Catalog Provider as HIVE

Note

%%sql 
set gimel.catalog.provider=HIVE

Create Hive Table pointing to physical storage

You can find hive table templates for each storage in their docs Stack & Version Compatibility

Catalog Provider as UDC (Unified Data Catalog)

Note

%%sql 
set gimel.catalog.provider=UDC

UDC parameters

Property Mandatory?

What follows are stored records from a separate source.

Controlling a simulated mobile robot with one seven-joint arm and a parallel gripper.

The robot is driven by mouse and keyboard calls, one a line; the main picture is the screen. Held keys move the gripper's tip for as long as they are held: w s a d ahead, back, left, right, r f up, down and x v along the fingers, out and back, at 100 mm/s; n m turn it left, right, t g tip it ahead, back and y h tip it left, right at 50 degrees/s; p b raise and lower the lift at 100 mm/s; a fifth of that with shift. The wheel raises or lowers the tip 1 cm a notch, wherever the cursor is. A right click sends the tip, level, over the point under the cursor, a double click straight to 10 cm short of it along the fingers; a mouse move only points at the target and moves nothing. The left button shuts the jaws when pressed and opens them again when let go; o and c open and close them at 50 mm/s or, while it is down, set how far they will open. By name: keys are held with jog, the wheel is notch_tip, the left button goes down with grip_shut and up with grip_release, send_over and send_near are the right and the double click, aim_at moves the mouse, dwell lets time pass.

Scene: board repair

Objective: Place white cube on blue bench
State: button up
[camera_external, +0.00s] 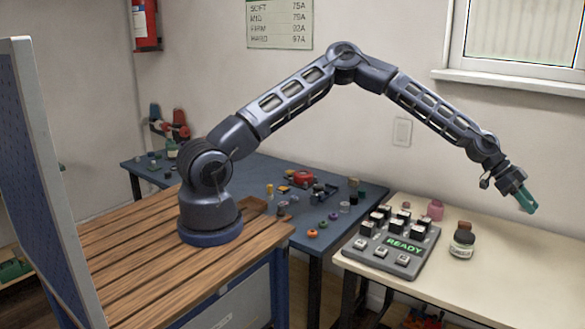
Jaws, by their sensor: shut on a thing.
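My gripper (524,200) is at the right, in the air above the cream table, beyond the dark bottle. Its end shows as a teal, block-like part pointing down and right. It is shut on something, but the held thing is too small to make out here. I cannot pick out a loose white cube with certainty. The blue bench (250,168) stands in the middle, behind and beside the wooden top that carries my arm. My gripper is well to the right of this bench.
Many small coloured parts and a red item (302,178) lie on the blue bench. The cream table's right side looks clear.

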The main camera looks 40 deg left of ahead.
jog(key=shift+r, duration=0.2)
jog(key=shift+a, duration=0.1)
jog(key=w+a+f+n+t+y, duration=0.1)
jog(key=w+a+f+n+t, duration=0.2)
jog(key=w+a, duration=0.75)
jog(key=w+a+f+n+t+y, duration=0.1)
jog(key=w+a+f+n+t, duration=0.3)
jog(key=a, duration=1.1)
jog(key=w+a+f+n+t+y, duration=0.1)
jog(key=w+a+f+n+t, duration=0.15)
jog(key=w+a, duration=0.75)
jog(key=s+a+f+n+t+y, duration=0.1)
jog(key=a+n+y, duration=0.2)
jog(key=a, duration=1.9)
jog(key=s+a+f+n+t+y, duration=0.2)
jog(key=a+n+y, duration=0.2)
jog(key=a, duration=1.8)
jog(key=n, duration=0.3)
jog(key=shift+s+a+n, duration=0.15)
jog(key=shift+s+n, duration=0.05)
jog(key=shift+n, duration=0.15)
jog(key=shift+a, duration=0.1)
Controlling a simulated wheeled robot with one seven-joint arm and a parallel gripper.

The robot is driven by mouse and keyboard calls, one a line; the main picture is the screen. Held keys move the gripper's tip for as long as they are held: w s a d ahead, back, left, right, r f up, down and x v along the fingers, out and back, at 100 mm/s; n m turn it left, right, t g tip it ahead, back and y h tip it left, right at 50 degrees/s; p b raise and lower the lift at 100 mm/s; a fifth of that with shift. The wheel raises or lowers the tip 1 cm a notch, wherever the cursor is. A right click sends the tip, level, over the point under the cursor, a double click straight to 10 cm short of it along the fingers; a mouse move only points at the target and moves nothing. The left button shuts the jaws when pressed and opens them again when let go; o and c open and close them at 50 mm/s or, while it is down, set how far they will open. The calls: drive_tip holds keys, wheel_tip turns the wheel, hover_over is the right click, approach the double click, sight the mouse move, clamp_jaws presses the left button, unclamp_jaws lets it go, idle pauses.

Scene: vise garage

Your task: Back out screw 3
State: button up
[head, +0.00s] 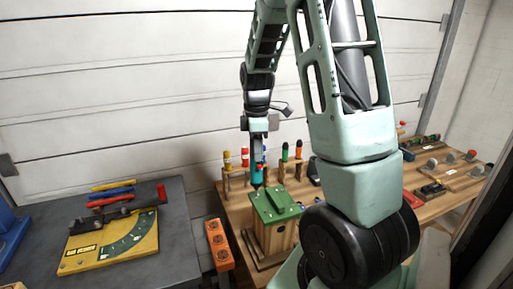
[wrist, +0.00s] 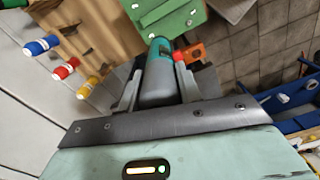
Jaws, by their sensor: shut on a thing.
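A wooden box with a green sloped roof stands on the workbench in the head view, its roof (head: 268,205) dotted with small screws. The roof (wrist: 172,18) shows at the top of the wrist view with several silver screw heads. I cannot tell which is screw 3. My gripper (head: 258,160) points down over the roof, shut on a grey and teal driver (head: 257,174). In the wrist view the driver (wrist: 158,88) lies between the fingers of my gripper (wrist: 159,70) and points at the roof. Its tip is hidden, so contact with a screw cannot be told.
Several coloured-handled tools (head: 284,152) stand in a rack behind the box. An orange block with holes (head: 217,241) is at the bench's left edge. A grey table (head: 180,228) at left carries a yellow gauge plate (head: 108,245). My arm covers the bench's middle.

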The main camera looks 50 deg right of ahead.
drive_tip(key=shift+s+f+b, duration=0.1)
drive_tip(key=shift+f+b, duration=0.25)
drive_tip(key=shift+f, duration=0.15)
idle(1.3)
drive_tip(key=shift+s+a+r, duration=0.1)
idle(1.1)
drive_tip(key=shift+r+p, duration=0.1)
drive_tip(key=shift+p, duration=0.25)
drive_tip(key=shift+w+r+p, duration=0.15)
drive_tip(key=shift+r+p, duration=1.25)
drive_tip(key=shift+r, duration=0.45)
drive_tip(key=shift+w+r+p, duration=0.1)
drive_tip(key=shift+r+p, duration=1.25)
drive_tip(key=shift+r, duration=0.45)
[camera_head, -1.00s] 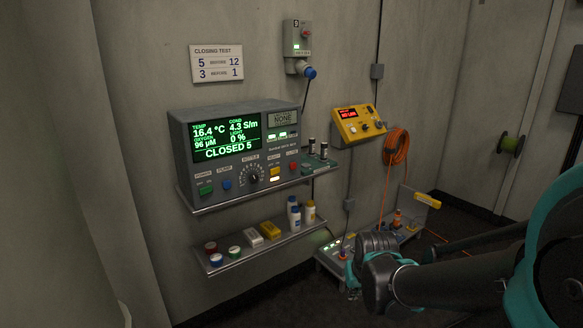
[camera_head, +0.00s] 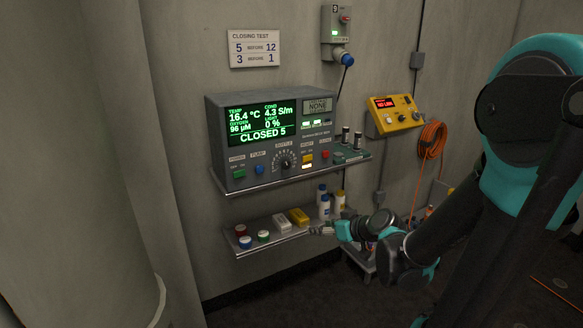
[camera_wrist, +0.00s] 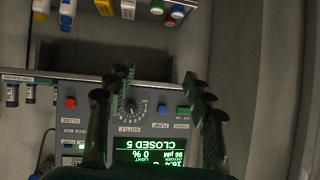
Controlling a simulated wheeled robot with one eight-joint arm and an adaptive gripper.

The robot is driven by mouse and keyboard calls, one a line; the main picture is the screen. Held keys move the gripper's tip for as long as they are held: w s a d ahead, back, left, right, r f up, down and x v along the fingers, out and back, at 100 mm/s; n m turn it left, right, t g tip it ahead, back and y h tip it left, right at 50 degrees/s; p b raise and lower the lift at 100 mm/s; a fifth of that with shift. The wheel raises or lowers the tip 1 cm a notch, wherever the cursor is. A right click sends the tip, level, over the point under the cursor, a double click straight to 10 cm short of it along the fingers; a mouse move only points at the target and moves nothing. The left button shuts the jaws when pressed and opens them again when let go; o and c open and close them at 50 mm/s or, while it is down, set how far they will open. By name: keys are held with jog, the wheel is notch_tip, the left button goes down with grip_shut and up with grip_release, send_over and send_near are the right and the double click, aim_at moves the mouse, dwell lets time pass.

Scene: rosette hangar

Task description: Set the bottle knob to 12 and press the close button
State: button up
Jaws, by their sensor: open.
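The grey console (camera_head: 212,110) stands on the upper shelf; its green screen (camera_head: 262,122) reads CLOSED 5. The bottle knob (camera_head: 286,161) is a dark round dial with a numbered scale; its setting is too small to read. In the wrist view, which is upside down, the knob (camera_wrist: 131,109) shows between the fingers, nearer the left one. The red close button (camera_head: 325,154) is right of the knob; it also shows in the wrist view (camera_wrist: 70,103). My gripper (camera_head: 318,230) is open and empty, by the lower shelf's right end in the head view. Its fingers (camera_wrist: 157,82) appear apart from the console.
The lower shelf (camera_head: 260,247) holds colored jars, boxes and bottles. A sign (camera_head: 254,48) says 5 before 12 and 3 before 1. A yellow instrument box (camera_head: 393,116) and an orange hose coil (camera_head: 432,140) are farther right.

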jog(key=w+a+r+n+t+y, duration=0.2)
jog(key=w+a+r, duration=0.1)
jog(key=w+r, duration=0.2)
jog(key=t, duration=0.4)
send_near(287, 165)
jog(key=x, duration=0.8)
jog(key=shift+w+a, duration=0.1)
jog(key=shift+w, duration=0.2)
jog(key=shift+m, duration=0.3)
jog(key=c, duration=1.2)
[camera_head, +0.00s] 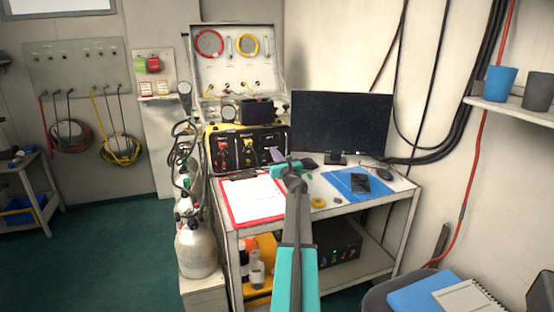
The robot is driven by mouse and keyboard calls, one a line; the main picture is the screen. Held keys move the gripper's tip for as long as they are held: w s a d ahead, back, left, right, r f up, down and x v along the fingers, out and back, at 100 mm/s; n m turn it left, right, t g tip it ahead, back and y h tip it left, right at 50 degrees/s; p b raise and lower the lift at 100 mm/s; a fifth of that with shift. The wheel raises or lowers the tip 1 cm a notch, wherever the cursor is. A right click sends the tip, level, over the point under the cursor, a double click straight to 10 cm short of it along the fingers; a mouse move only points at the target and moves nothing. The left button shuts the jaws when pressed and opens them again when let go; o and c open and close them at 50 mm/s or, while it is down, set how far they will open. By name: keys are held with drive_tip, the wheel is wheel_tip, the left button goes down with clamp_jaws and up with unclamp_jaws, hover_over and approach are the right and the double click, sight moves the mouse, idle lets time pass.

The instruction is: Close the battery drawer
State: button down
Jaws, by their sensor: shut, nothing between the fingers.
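The diver air panel (232,150) is a yellow-and-black case with red and yellow controls, standing at the back left of the workbench. A small grey-lavender piece (273,155) at the lower right of its front looks like the battery drawer, sticking out a little. Its lower edge is close to my wrist, so how far it stands out is hard to tell. My gripper (280,167) is shut and empty, just in front of the panel's right end. I cannot tell whether it touches the drawer. My teal-and-grey arm reaches up from the bottom.
A red clipboard (232,211) lies left of my arm. A monitor (340,125), blue mat (345,184) and yellow tape roll (318,202) are to the right. A silver cylinder (197,250) stands by the bench's left side. An open case lid (227,50) rises behind the panel.

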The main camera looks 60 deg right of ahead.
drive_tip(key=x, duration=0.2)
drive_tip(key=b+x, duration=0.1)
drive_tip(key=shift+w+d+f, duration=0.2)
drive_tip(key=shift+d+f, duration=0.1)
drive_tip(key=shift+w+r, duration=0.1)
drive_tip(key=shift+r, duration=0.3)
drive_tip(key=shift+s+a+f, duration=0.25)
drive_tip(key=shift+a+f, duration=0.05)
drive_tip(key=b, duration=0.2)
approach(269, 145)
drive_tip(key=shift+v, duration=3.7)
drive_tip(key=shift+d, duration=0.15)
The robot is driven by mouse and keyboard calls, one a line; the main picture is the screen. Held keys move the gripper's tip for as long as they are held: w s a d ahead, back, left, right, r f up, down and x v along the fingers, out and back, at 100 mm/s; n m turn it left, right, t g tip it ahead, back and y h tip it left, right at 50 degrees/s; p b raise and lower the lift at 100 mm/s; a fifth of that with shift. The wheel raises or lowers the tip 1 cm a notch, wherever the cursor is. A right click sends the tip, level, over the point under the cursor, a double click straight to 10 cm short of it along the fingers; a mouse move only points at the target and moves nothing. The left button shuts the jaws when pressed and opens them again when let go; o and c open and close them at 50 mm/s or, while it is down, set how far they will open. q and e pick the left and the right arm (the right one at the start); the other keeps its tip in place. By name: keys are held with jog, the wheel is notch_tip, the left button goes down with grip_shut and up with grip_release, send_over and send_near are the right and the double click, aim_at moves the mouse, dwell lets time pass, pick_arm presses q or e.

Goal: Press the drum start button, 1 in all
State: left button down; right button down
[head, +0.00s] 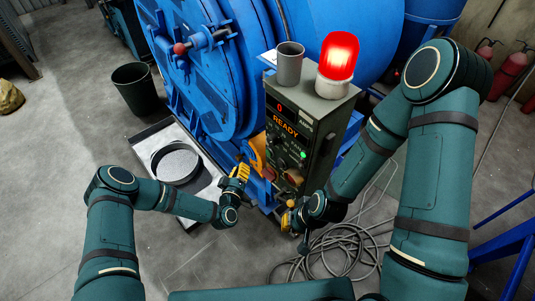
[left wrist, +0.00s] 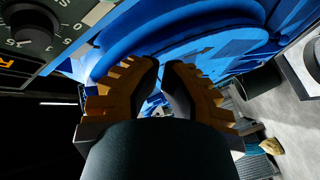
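The control box (head: 309,122) stands upright with a red "READY" display (head: 285,122). A lit green button (head: 303,154) sits low on its front, and a red button (head: 293,176) is below it. Which one is the drum start button I cannot read. My left gripper (head: 240,172) is left of the box front, apart from the buttons. In the left wrist view its fingers (left wrist: 160,66) are nearly together with nothing between them, and a dial (left wrist: 33,22) shows top left. My right gripper (head: 289,211) is low before the box, its fingers too small to judge.
A grey cup (head: 289,64) and a glowing red beacon (head: 338,57) stand on the box. The blue drum machine (head: 195,70) is behind. A tray (head: 141,139) with a round pan (head: 177,163) lies left. Cables (head: 335,250) coil on the floor below the box.

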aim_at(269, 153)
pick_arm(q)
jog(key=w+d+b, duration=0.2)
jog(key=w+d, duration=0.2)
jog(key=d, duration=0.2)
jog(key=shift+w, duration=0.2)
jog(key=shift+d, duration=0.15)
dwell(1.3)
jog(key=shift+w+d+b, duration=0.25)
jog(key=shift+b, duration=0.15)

Description Example Default
rest.service.method or spark.rest.service.method Y UDC Rest service protocol http/https https
rest.service.host or spark.rest.service.host Y UDC Rest service host name my-udc.example.com None
rest.service.port or spark.rest.service.port Y UDC Rest service port 80 443
gimel.udc.auth.enabled or spark.gimel.udc.auth.enabled N UDC auth enabled flag true/false true
gimel.udc.auth.provider.class or spark.gimel.udc.auth.provider.class N This is a Must if gimel.udc.auth.enabled=true com.example.MyAuthProvider None

UDC Auth

  <dependency>
    <groupId>com.paypal.gimel</groupId>
    <artifactId>gimel-common</artifactId>
    <version>${gimel.version}</version>
   </dependency>
package com.example

import com.paypal.gimel.common.security._

class MyAuthProvider extends AuthProvider {

  override def getCredentials(props: Map[String, Any]): String = {
    /*
     * Implement your own logic here
     */
  }
}

Here props are the gimel properties passed at runtime.

import org.apache.spark.sql.{Column, Row, SparkSession,DataFrame}
import org.apache.spark.sql.functions._

// Create Gimel SQL reference
val gsql: (String) => DataFrame = com.paypal.gimel.sql.GimelQueryProcessor.executeBatch(_: String, spark)
gsql("set gimel.logging.level=CONSOLE")

val options = Map("rest.service.method" -> "https",
"rest.service.host" -> "my-udc.example.com",
"rest.service.port" -> "443",
"gimel.deserializer.class" -> "com.paypal.gimel.deserializers.generic.JsonDynamicDeserializer",
"gimel.kafka.throttle.batch.fetchRowsOnFirstRun" -> "1",
"gimel.udc.auth.provider.class" -> "com.example.MyAuthProvider")

val df = dataset.read("udc.Kafka.Gimel_Dev.default.flights", options)
df.show